TASK BRIEF: A precise retyping is required of every line from the one containing "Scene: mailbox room" down to the one containing "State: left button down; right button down", both included, and of no other line.

SUPPLIED DATA:

——————

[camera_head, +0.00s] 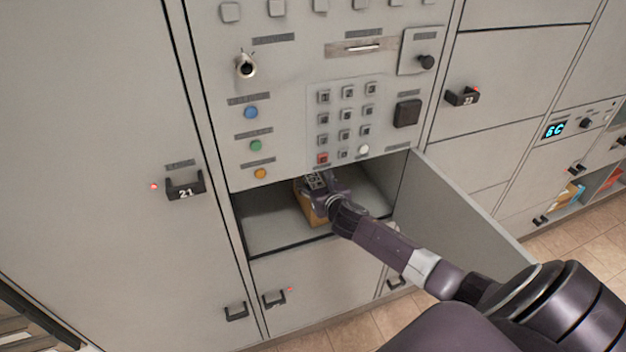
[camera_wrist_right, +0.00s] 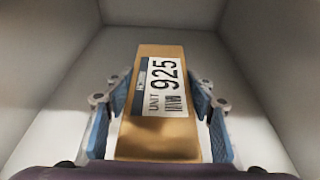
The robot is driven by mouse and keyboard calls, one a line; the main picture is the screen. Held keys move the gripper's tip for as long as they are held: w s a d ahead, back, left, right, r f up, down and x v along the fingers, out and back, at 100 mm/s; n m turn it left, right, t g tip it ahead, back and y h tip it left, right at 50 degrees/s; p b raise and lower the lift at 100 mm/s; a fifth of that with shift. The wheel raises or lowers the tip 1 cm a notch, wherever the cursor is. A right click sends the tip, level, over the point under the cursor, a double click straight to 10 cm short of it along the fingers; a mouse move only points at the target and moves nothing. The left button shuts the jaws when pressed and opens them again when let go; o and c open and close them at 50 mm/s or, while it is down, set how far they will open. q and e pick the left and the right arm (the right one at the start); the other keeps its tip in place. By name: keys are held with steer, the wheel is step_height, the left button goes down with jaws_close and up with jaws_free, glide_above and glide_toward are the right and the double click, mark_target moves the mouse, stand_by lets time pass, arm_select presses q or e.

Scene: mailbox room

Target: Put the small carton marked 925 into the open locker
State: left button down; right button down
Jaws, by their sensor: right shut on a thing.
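The small carton (camera_head: 312,207) is brown and sits inside the open locker (camera_head: 270,222), below the keypad panel. In the right wrist view the carton (camera_wrist_right: 160,138) shows a white label reading "UNIT 925". My right gripper (camera_head: 316,186) reaches into the locker from the right. Its blue-padded fingers (camera_wrist_right: 165,122) stand on either side of the carton and are shut on it. Grey locker walls surround the carton. Whether its underside touches the locker floor is hard to tell. My left gripper is not in view.
The locker's open door (camera_head: 470,210) swings out on the right, beside my arm. A control panel with a keypad (camera_head: 345,122) is directly above the opening. A closed door with handle 21 (camera_head: 185,187) is at left. Tiled floor (camera_head: 570,250) shows at right.

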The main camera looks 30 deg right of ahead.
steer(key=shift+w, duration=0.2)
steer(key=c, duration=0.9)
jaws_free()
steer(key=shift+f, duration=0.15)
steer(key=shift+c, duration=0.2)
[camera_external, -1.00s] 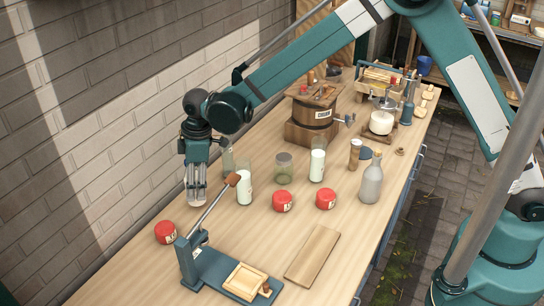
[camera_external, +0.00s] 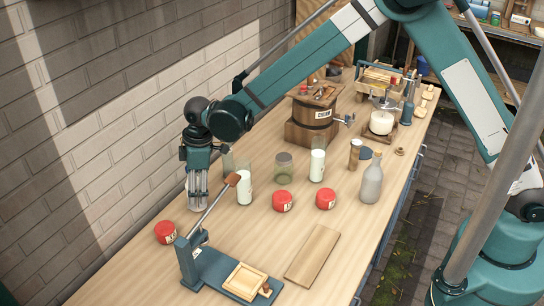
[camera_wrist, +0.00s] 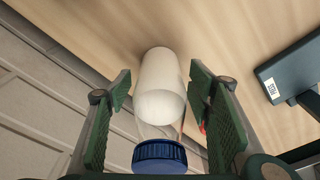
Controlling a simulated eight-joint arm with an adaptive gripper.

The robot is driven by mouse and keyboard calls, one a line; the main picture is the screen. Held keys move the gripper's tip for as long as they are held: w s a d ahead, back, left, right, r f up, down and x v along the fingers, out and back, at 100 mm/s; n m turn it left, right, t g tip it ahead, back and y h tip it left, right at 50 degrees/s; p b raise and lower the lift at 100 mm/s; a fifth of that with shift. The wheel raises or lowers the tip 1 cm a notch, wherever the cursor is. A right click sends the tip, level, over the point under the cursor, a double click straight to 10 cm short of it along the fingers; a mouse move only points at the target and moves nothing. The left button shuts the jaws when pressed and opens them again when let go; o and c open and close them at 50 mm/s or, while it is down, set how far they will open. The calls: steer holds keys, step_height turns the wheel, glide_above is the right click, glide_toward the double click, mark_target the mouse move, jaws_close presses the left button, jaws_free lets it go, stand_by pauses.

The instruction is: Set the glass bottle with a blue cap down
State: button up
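The glass bottle with a blue cap (camera_wrist: 160,155) is between the fingers of my gripper (camera_wrist: 165,100). In the wrist view its blue cap is nearest the camera and its white-filled body (camera_wrist: 160,80) points toward the wooden worktop. In the external view my gripper (camera_external: 198,178) points down at the left of the worktop, next to the brick wall, with the pale bottle (camera_external: 198,195) upright in it. The bottle's base is at or just above the wood; I cannot tell which.
A lever press (camera_external: 215,265) and a red round tin (camera_external: 166,232) stand in front. A white-filled bottle (camera_external: 244,188) is close on the right, with a glass jar (camera_external: 284,167) beyond. Two more red tins and a cutting board (camera_external: 313,255) lie further right. The brick wall (camera_external: 90,150) bounds the left.

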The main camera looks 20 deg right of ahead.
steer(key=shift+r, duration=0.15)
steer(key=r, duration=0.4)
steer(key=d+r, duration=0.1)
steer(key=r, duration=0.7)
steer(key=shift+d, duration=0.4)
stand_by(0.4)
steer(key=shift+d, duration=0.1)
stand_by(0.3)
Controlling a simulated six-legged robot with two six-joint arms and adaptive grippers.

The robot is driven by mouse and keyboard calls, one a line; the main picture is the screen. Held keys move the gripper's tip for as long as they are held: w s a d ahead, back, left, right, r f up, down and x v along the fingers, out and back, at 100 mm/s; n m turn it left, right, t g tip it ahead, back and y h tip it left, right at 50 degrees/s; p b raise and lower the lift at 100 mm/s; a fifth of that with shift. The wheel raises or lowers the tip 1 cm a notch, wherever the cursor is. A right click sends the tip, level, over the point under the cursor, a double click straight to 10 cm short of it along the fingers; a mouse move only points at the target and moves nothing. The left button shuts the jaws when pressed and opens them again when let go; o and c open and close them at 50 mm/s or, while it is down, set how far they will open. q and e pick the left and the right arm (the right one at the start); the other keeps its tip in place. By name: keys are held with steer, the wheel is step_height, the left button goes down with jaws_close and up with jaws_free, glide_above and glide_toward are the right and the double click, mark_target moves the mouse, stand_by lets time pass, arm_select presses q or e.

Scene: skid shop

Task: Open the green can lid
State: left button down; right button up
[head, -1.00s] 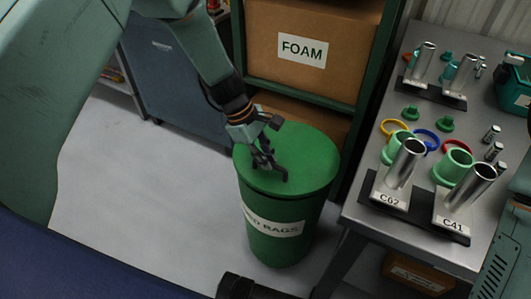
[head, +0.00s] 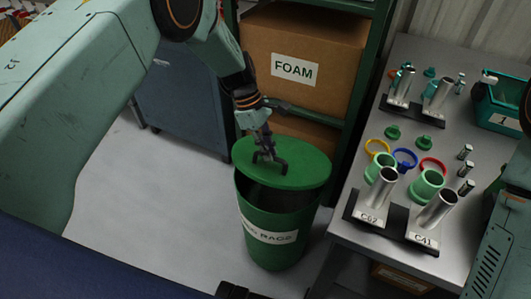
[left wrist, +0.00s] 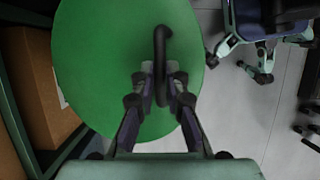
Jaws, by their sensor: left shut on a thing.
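The green can (head: 272,222) stands upright on the floor, with a white label reading RAGS partly readable. Its round green lid (head: 307,168) is raised off the rim and tilted, with a dark opening showing under its near edge. My left gripper (head: 266,158) is shut on the dark lid handle (head: 281,166). In the left wrist view the lid (left wrist: 95,70) fills the middle and the gripper (left wrist: 162,92) closes around the handle (left wrist: 160,50). My right gripper is not clearly in view; only a dark part shows at the bottom edge of the head view.
A shelf with a FOAM box (head: 300,45) stands behind the can. A grey table (head: 345,232) at the right holds metal tubes, coloured rings and green caps. A blue-grey cabinet (head: 180,105) is behind on the left. Floor left of the can is clear.

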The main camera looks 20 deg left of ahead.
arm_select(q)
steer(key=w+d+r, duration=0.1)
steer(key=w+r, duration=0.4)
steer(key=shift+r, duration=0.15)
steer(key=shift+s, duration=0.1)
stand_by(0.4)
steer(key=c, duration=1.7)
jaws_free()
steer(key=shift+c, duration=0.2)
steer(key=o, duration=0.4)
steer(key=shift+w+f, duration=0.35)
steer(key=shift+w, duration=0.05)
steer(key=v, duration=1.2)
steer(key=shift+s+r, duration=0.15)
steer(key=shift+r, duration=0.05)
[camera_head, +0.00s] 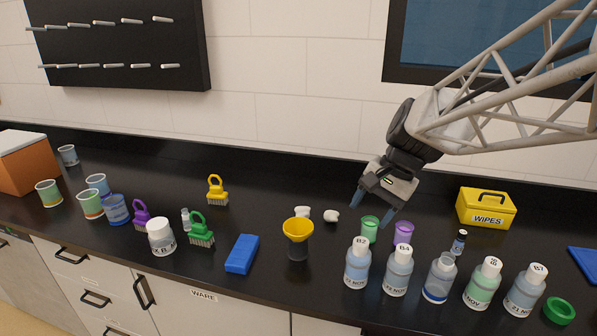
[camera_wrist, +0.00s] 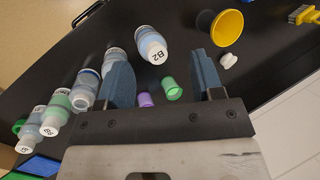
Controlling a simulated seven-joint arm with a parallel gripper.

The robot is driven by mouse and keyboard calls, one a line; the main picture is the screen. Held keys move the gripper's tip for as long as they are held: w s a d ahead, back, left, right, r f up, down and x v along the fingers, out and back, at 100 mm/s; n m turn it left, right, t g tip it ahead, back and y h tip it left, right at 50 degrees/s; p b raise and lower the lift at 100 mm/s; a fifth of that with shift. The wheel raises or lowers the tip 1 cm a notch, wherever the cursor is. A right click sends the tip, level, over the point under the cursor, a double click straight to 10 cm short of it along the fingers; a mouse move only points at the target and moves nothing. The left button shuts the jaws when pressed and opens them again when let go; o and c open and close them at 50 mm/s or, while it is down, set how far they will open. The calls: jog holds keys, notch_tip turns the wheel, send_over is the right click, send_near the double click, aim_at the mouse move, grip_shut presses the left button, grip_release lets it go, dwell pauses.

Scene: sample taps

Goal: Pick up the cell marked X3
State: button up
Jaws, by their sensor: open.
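I cannot read the mark X3 on anything. Another small clear vial (camera_head: 185,220) stands at the left between the purple and green brushes. I cannot tell whether either is the cell. My gripper (camera_head: 372,207) is open and empty above the counter, near a green cup (camera_head: 369,230) and a purple cup (camera_head: 403,232). In the wrist view these green (camera_wrist: 173,88) and purple (camera_wrist: 145,99) cups show between the blue fingers.
Several bottles, including B2 (camera_head: 358,264) and B4 (camera_head: 398,271), line the front right. A yellow funnel (camera_head: 298,231) sits on a dark holder. A yellow WIPES box (camera_head: 486,208) is behind right. Cups, brushes and a white-lidded jar (camera_head: 161,238) crowd the left. The counter's back middle is fairly clear.

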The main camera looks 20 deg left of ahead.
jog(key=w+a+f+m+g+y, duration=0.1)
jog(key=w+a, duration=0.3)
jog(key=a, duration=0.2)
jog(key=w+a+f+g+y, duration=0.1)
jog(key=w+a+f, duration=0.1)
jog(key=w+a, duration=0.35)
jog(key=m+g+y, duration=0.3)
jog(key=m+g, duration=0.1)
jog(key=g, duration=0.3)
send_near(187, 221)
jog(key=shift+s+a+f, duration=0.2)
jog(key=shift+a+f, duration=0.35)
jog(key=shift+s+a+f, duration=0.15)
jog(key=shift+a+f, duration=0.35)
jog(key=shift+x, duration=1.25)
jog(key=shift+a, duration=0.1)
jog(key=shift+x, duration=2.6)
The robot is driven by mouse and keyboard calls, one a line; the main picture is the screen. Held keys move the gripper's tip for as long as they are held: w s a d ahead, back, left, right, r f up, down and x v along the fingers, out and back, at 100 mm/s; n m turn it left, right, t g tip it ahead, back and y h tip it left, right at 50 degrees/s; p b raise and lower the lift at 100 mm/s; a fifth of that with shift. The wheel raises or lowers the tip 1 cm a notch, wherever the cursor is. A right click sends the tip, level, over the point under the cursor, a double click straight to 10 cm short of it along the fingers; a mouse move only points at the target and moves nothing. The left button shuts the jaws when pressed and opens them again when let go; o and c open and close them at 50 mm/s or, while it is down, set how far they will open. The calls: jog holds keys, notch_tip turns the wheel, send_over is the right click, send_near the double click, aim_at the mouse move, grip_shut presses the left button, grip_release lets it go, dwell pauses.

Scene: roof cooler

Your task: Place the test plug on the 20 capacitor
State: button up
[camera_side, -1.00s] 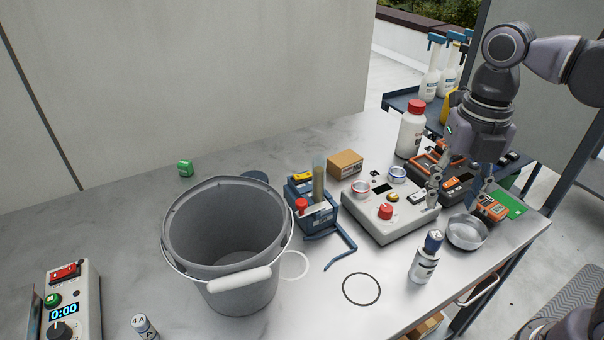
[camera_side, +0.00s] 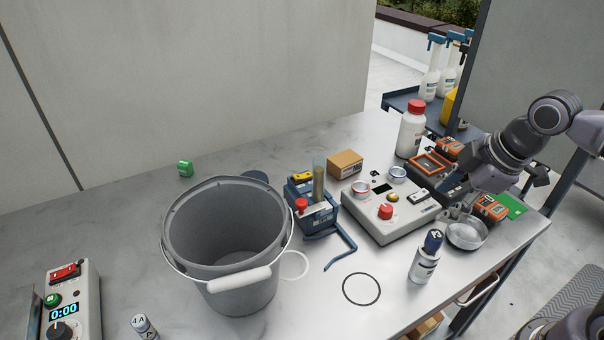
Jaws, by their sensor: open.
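My gripper (camera_side: 455,202) is open, tilted, with its fingers low between the grey control box and the metal bowl. I see nothing clearly held between the fingers. An orange labelled block (camera_side: 491,208) lies just right of the fingers, close to the green board. Another orange block (camera_side: 450,147) sits behind, beside an orange-framed tray (camera_side: 431,165). The grey control box (camera_side: 375,221) has a red knob, a yellow button, a dark display and a small pale-and-black part at its right. I cannot tell which piece is the test plug or read a 20 on any capacitor.
A metal bowl (camera_side: 467,235) stands under the gripper, with a blue-capped can (camera_side: 425,262) to its left. A white red-capped bottle (camera_side: 411,132) stands behind. A large grey bucket (camera_side: 180,248) and a blue tool holder (camera_side: 318,222) stand left. The front middle tabletop is mostly clear.

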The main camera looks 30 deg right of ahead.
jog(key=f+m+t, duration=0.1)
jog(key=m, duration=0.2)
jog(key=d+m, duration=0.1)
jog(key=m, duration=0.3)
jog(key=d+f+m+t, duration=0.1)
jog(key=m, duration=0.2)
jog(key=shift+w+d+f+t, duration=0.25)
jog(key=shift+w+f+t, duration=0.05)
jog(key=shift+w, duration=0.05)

——————

SOLUTION TO THE PROBLEM:
Scene: mailbox room

Target: Put the small carton marked 925 into the open locker
State: left button down; right button down

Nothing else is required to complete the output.